*** Extracted data ***

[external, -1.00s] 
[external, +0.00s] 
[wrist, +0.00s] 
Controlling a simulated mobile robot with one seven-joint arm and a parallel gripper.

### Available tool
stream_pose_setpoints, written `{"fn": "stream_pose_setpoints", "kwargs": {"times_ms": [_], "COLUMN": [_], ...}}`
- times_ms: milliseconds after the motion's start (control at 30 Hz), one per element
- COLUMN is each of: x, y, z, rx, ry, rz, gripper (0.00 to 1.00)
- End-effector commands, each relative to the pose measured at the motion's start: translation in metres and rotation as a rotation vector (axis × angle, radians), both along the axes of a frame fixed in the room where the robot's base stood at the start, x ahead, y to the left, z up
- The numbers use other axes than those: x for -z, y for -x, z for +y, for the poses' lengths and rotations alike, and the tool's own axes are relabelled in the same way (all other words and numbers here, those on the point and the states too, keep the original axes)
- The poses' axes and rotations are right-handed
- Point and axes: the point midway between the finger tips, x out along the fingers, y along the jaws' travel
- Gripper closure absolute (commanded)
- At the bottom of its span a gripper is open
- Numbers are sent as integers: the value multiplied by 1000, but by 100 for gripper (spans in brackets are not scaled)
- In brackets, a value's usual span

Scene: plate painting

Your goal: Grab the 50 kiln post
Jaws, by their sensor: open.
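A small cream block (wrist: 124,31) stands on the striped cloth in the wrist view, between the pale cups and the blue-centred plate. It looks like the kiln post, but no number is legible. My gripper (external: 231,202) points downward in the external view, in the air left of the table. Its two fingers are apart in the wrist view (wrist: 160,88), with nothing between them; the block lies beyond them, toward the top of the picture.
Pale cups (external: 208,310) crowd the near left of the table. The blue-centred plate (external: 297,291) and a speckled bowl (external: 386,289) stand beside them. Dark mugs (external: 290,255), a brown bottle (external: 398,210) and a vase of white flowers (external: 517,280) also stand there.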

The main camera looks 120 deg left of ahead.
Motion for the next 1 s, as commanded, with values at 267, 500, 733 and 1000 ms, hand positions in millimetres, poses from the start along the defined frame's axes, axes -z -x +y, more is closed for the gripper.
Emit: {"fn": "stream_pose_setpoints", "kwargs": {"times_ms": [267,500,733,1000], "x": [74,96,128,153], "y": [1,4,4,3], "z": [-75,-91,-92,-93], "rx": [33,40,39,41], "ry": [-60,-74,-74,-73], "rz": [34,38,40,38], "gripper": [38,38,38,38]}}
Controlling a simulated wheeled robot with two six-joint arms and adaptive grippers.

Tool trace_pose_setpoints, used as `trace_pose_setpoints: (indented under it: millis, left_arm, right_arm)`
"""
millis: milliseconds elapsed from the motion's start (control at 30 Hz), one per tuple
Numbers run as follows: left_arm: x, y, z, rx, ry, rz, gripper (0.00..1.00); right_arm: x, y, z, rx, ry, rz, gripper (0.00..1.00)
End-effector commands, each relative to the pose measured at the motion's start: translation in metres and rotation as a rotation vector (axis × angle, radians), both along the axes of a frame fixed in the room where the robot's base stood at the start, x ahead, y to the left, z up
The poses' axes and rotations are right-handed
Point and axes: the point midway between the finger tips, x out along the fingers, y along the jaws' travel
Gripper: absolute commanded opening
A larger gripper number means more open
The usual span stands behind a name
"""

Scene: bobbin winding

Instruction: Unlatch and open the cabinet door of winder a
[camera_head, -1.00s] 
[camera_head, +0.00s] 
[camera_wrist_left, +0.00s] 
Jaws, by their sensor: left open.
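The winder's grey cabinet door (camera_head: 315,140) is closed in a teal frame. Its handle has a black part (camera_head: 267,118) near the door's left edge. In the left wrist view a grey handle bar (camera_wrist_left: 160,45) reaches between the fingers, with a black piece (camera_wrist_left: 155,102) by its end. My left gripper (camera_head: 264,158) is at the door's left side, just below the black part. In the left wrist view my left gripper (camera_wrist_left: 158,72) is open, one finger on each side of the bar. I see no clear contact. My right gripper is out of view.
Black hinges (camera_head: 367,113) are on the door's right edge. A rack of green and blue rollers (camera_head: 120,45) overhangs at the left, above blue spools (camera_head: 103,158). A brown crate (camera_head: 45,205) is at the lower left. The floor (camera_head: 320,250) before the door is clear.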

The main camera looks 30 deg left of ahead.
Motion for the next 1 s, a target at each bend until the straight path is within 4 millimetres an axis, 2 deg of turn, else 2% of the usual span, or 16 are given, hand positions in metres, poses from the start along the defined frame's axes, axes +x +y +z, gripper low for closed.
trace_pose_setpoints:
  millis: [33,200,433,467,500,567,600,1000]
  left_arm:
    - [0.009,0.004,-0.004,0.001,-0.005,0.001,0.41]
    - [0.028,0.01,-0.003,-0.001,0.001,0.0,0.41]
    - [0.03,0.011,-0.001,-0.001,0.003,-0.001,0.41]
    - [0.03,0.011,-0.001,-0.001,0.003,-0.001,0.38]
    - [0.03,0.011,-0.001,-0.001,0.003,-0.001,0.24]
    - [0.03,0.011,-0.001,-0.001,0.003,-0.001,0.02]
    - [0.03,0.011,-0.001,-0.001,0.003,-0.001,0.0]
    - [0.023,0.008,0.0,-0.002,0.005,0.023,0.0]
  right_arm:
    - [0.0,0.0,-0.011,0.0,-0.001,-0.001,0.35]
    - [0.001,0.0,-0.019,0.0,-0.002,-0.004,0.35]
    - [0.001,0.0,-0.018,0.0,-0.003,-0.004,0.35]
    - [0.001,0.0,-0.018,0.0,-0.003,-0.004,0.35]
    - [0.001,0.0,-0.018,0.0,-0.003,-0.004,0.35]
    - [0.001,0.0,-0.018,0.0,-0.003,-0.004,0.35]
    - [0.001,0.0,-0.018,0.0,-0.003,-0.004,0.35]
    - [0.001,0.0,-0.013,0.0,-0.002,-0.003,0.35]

***

Exercise: Repeat every line of the material exactly as given.

Answer:
[external, -1.00s] 
[external, +0.00s] 
[wrist, +0.00s] 
Controlling a simulated mobile robot with one seven-joint arm and a parallel gripper.

### Available tool
stream_pose_setpoints, written `{"fn": "stream_pose_setpoints", "kwargs": {"times_ms": [_], "COLUMN": [_], ...}}`
- times_ms: milliseconds after the motion's start (control at 30 Hz), one per element
- COLUMN is each of: x, y, z, rx, ry, rz, gripper (0.00 to 1.00)
- End-effector commands, each relative to the pose measured at the motion's start: translation in metres and rotation as a rotation vector (axis × angle, radians), both along the axes of a frame fixed in the room where the robot's base stood at the start, x ahead, y to the left, z up
- The numbers use other axes than those: x for -z, y for -x, z for +y, for the poses' lengths and rotations alike, and the tool's own axes are relabelled in the same way (all other words and numbers here, those on the point and the states too, keep the original axes)
- The poses' axes and rotations are right-handed
- Point and axes: the point midway between the finger tips, x out along the fingers, y along the jaws' travel
- Gripper closure absolute (commanded)
- At the bottom of its span a gripper is open
- Numbers are sent as integers: the value multiplied by 1000, but by 100 for gripper (spans in brackets are not scaled)
- In brackets, a value's usual span

Scene: plate painting

Your goal: Grab the 50 kiln post
Jaws, by their sensor: open.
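A small cream block (wrist: 124,31) stands on the striped cloth in the wrist view, between the pale cups and the blue-centred plate. It looks like the kiln post, but no number is legible. My gripper (external: 231,202) points downward in the external view, in the air left of the table. Its two fingers are apart in the wrist view (wrist: 160,88), with nothing between them; the block lies beyond them, toward the top of the picture.
Pale cups (external: 208,310) crowd the near left of the table. The blue-centred plate (external: 297,291) and a speckled bowl (external: 386,289) stand beside them. Dark mugs (external: 290,255), a brown bottle (external: 398,210) and a vase of white flowers (external: 517,280) also stand there.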

The main camera looks 120 deg left of ahead.
Motion for the next 1 s, as commanded, with values at 267, 500, 733 and 1000 ms, hand positions in millimetres, poses from the start along the defined frame's axes, axes -z -x +y, more is closed for the gripper.
Emit: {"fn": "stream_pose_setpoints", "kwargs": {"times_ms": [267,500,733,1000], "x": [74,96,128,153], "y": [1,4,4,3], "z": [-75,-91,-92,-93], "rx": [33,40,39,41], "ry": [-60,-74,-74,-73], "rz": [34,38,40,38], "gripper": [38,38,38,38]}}
Controlling a simulated wheeled robot with two six-joint arms and adaptive grippers.

Tool trace_pose_setpoints, used as `trace_pose_setpoints: (indented under it: millis, left_arm, right_arm)`
"""
millis: milliseconds elapsed from the motion's start (control at 30 Hz), one per tuple
Numbers run as follows: left_arm: x, y, z, rx, ry, rz, gripper (0.00..1.00); right_arm: x, y, z, rx, ry, rz, gripper (0.00..1.00)
End-effector commands, each relative to the pose measured at the motion's start: translation in metres and rotation as a rotation vector (axis × angle, radians), both along the axes of a frame fixed in the room where the robot's base stood at the start, x ahead, y to the left, z up
The poses' axes and rotations are right-handed
Point and axes: the point midway between the finger tips, x out along the fingers, y along the jaws' travel
Gripper: absolute commanded opening
A larger gripper number means more open
The usual span stands behind a name
"""

Scene: bobbin winding

Instruction: Unlatch and open the cabinet door of winder a
[camera_head, -1.00s] 
[camera_head, +0.00s] 
[camera_wrist_left, +0.00s] 
Jaws, by their sensor: left open.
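The winder's grey cabinet door (camera_head: 315,140) is closed in a teal frame. Its handle has a black part (camera_head: 267,118) near the door's left edge. In the left wrist view a grey handle bar (camera_wrist_left: 160,45) reaches between the fingers, with a black piece (camera_wrist_left: 155,102) by its end. My left gripper (camera_head: 264,158) is at the door's left side, just below the black part. In the left wrist view my left gripper (camera_wrist_left: 158,72) is open, one finger on each side of the bar. I see no clear contact. My right gripper is out of view.
Black hinges (camera_head: 367,113) are on the door's right edge. A rack of green and blue rollers (camera_head: 120,45) overhangs at the left, above blue spools (camera_head: 103,158). A brown crate (camera_head: 45,205) is at the lower left. The floor (camera_head: 320,250) before the door is clear.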

The main camera looks 30 deg left of ahead.
Motion for the next 1 s, a target at each bend until the straight path is within 4 millimetres an axis, 2 deg of turn, else 2% of the usual span, or 16 are given, hand positions in metres, poses from the start along the defined frame's axes, axes +x +y +z, gripper low for closed.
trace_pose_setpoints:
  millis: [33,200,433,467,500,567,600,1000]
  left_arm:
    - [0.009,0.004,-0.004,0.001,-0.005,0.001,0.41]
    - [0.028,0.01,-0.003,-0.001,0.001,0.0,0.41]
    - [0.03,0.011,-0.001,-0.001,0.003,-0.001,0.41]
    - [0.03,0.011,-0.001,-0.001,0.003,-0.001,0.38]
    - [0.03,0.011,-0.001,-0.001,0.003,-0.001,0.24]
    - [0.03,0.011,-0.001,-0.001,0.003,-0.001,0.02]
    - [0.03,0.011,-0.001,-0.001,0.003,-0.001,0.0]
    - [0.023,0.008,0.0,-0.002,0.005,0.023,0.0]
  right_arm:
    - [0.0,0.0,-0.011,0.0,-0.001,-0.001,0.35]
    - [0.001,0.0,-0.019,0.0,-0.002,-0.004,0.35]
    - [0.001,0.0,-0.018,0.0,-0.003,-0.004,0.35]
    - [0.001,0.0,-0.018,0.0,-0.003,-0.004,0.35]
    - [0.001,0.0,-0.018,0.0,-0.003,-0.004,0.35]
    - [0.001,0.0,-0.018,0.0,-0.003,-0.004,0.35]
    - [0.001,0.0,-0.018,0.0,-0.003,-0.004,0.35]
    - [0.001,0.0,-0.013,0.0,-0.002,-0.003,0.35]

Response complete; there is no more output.